One was a seventeen-year-old prostitute named Kimberley Diane Martin; on 15 December 1977 her naked body was found sprawled on a vacant lot near City Hall.
A man had telephoned a call-girl agency the evening before and requested a blonde in black underwear to be sent to the Tamarind Apartment building in Hollywood; Kimberley Martin was despatched, and disappeared.

On 17 February 1978 someone reported seeing an orange car halfway down a cliff on the Angeles Crest Highway.
The boot proved to contain another naked body, that of twenty-year-old Cindy Hudspeth, a student and part-time waitress; she had been raped and sodomised by two men.
After this, the Hillside murders ceased.

Almost a year later, on 12 January 1979, the police chief of Bellingham, a small coastal town in Washington State, was notified that two students, Karen Mandic and Diane Wilder, were missing.
On the previous evening, Karen Mandic had told her boyfriend that she had been offered $100 by a security supervisor named Ken Bianchi to do a ‘house-sitting’ job – to spend an evening in an empty house while its security alarm was repaired.

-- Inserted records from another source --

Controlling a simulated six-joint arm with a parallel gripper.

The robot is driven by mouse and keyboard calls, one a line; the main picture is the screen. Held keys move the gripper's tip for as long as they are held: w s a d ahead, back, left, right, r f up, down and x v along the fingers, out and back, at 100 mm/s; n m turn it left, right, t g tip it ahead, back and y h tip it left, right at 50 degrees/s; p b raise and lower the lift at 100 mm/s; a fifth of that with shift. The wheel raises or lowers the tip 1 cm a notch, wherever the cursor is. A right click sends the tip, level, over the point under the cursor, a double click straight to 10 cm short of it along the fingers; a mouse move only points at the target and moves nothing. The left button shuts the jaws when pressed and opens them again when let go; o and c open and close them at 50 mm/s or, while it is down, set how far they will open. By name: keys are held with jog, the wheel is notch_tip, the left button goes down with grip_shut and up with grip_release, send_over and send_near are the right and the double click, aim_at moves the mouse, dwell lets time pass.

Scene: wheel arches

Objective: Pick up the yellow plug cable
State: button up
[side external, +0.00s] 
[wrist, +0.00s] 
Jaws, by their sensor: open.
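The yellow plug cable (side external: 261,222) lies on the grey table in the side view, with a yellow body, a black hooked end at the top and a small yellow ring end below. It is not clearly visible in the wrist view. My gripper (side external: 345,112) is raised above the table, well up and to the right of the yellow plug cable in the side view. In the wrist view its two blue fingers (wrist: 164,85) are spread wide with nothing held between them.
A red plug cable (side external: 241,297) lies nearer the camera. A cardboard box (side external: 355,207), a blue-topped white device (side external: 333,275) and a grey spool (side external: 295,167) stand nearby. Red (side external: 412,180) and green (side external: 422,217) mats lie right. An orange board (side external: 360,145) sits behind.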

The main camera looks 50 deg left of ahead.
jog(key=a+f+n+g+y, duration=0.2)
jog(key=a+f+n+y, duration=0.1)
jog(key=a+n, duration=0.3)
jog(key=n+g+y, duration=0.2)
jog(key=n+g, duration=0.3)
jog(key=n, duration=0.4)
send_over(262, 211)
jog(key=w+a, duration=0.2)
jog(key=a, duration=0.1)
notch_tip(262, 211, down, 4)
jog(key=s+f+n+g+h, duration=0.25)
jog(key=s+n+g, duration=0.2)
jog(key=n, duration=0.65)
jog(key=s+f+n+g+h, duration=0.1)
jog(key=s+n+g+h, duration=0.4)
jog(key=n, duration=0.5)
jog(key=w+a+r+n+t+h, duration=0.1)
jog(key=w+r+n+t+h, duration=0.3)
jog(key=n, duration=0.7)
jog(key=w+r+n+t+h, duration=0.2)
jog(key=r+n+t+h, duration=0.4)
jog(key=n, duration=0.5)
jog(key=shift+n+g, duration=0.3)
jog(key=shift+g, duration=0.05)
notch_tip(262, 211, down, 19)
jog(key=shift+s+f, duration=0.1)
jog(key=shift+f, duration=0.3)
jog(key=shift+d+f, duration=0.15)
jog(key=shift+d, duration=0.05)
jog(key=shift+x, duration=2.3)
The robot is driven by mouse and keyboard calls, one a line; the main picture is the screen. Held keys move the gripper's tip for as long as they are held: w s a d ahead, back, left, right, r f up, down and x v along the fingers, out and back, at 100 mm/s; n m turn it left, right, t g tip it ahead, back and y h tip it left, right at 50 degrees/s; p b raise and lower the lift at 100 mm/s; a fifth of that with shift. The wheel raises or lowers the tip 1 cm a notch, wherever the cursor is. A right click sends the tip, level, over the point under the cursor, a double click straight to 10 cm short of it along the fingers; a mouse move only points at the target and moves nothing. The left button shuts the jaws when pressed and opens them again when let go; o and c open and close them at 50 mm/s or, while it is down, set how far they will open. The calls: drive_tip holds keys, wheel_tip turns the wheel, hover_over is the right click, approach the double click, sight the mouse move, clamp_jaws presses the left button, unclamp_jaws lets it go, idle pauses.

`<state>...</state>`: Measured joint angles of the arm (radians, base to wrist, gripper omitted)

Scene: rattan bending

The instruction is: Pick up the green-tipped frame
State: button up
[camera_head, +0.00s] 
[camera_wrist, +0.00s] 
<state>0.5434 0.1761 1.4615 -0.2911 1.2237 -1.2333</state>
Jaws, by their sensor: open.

Bianchi was a personable young man from Los Angeles, and he had been in Bellingham since the previous May.
He was known to be an affectionate husband and father, and a conscientious worker; it seemed unlikely that he had anything to do with the disappearance of the two girls.
In fact, he denied knowing them.
Later that day, the bodies of the girls were found in the rear seat of Karen Mandic’s car, parked in a cul-de-sac.

Kenneth Bianchi was immediately picked up.
His air of bewilderment seemed so genuine that the police were convinced they had the wrong man.
His common-law wife Kelli Boyd, who had recently borne his child, was equally certain that Bianchi was incapable of murder.
When Bianchi’s home was searched, and the police found stolen property in his basement, it became apparent that he was not as honest as everyone had assumed.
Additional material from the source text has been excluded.